After creating the stakeholder wheel, Unhappy Bank tried a different approach using a RASCI analysis that provided a different perspective.

By using a RASCI analysis, the bank ensured that all necessary roles and responsibilities were clearly defined and understood. This helped to improve collaboration, avoid duplication of effort, and ensured that the project was completed on time and within budget.

Responsible

Accountable

Supporting

Consulted

Informed

| Project Activity - Stakeholder | Business Analyst | Software Vendor | Bank Employees | Project Sponsor |
|--------------------------------|------------------|-----------------|----------------|-----------------|
| Define functional needs | R | C | I | I |
| Assess risk | R | C | I | A |
| Create Design | S | R | C | I |
| Implementation | C | R | I | I |
| Approve work | C | I | A | I |

Power / Interest Grid

The power/interest grid is a commonly used tool in stakeholder analysis, which helps to assess and classify stakeholders based on their level of power and interest in a particular project or initiative.

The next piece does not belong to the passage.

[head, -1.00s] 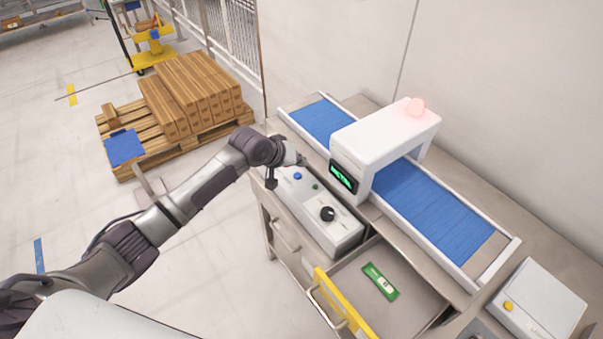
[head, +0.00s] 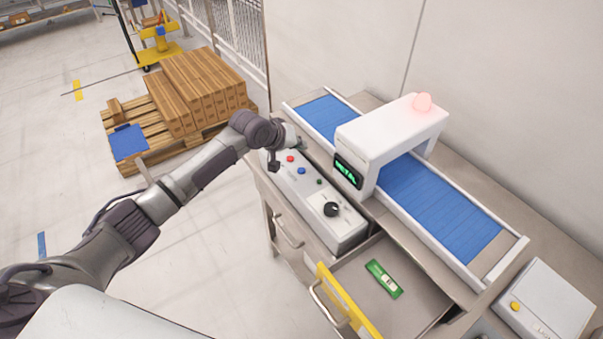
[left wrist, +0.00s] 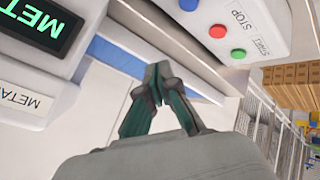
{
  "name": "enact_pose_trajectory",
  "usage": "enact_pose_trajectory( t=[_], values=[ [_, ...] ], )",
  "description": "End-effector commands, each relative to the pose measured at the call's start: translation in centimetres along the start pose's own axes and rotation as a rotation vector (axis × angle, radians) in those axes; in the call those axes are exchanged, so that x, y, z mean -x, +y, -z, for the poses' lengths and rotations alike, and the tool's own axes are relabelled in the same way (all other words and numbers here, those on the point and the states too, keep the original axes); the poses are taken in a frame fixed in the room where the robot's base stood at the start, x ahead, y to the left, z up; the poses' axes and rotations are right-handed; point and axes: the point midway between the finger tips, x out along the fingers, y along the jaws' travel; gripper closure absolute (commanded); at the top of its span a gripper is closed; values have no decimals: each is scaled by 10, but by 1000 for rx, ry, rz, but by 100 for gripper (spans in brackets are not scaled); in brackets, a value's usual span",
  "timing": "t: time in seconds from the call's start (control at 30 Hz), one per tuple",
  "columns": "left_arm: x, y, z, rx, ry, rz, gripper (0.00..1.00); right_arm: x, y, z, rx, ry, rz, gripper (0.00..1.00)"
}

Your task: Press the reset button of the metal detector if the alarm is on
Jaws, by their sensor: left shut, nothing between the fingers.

The grid consists of four quadrants, with the level of power plotted on the X-axis and the level of interest plotted on the Y-axis. The four quadrants are as follows:

  1. High power, high interest: These stakeholders are the most important and require the most attention. They have high levels of both power and interest and can significantly impact the success of the project.
  2. High power, low interest: These stakeholders may have the ability to disrupt the project, but may not be directly affected by it. They should be monitored, but may not require significant engagement.
  3. Some power, some interest: These stakeholders have to be kept on side since they do have some power and some interest.
  4. Low power, high interest: These stakeholders may be interested in the project but do not have significant power to influence it. They should be kept informed and engaged to maintain their support.
  5. Low power, low interest: These stakeholders are the least important and require the least attention. They may not have much interest in the project and may not be impacted significantly by it.

Below is the power/interest grid that was done for Unhappy Bank.

Although general public should not be ignored totally

By using the power/interest grid, stakeholders can be prioritized and engaged in a way that is appropriate for their level of importance and influence on the project.

Soft Systems Methodology (SSM)

SSM can be used for unstructured problem or complex situations. The steps can be the following:

  1. The situation is identified
  2. Stakeholder views
  3. From each stakeholder’s perspective, a conceptual model is created to show what the organisation should do to fulfill the perspective.
  4. These models are compared with real-world situation and one model is created
  5. Actions are defined to address the situation by implementing the model

Soft System Methodology (SSM) used for Unhappy Bank

One of the problem that was raised was that the bank noticed a decline in customer satisfaction levels and wanted to identify and address the underlying issues.

To understand customers perspective the soft system methodology was used. Below are the steps.

Step 1: Identify the relevant stakeholders

The stakeholders were the bank’s customers, customer service team, marketing team, regulators and managers.

Step 2: RASCI analysis to get stakeholders views

  • Responsible: The customer service team is responsible for addressing customer complaints and resolving issues.
  • Accountable: The bank manager is accountable for ensuring that customer service processes are effective and efficient.
  • Supporting: The IT team is in charge of the infrastructure that supports all systems.
  • Consulted: The marketing team is consulted when developing new promotions or campaigns to attract customers.
  • Informed: The regulatory compliance team is informed of any changes to policies or procedures.

Step 3: Identify the relevant systems

The relevant systems included the bank’s customer service processes, employee training programs, IT systems, and marketing strategies.

Step 4: Develop conceptual models

A conceptual model for the bank’s customer service processes might included steps like greeting the customer, identifying their needs, recommending appropriate products, and following up on their feedback.

Step 5: Compare models to reality

The bank collected data on customer satisfaction levels, employee performance metrics, and financial outcomes to see if the models accurately reflected the current situation.

Step 6: Identify feasible changes

The bank invested in additional customer service training for employees, streamlined its IT systems to reduce wait times, or developed new marketing strategies to attract more customers.

Conclusion

In conclusion, stakeholders often have differing perspectives. It is important to gain a comprehensive understanding of these perspectives to effectively manage stakeholder relationships. The Soft Systems Methodology is a valuable tool that can be used to analyse stakeholder perspectives and help identify potential conflicts or areas of agreement. By using this approach, organizations can work to create more inclusive and effective solutions that meet the needs of all stakeholders involved.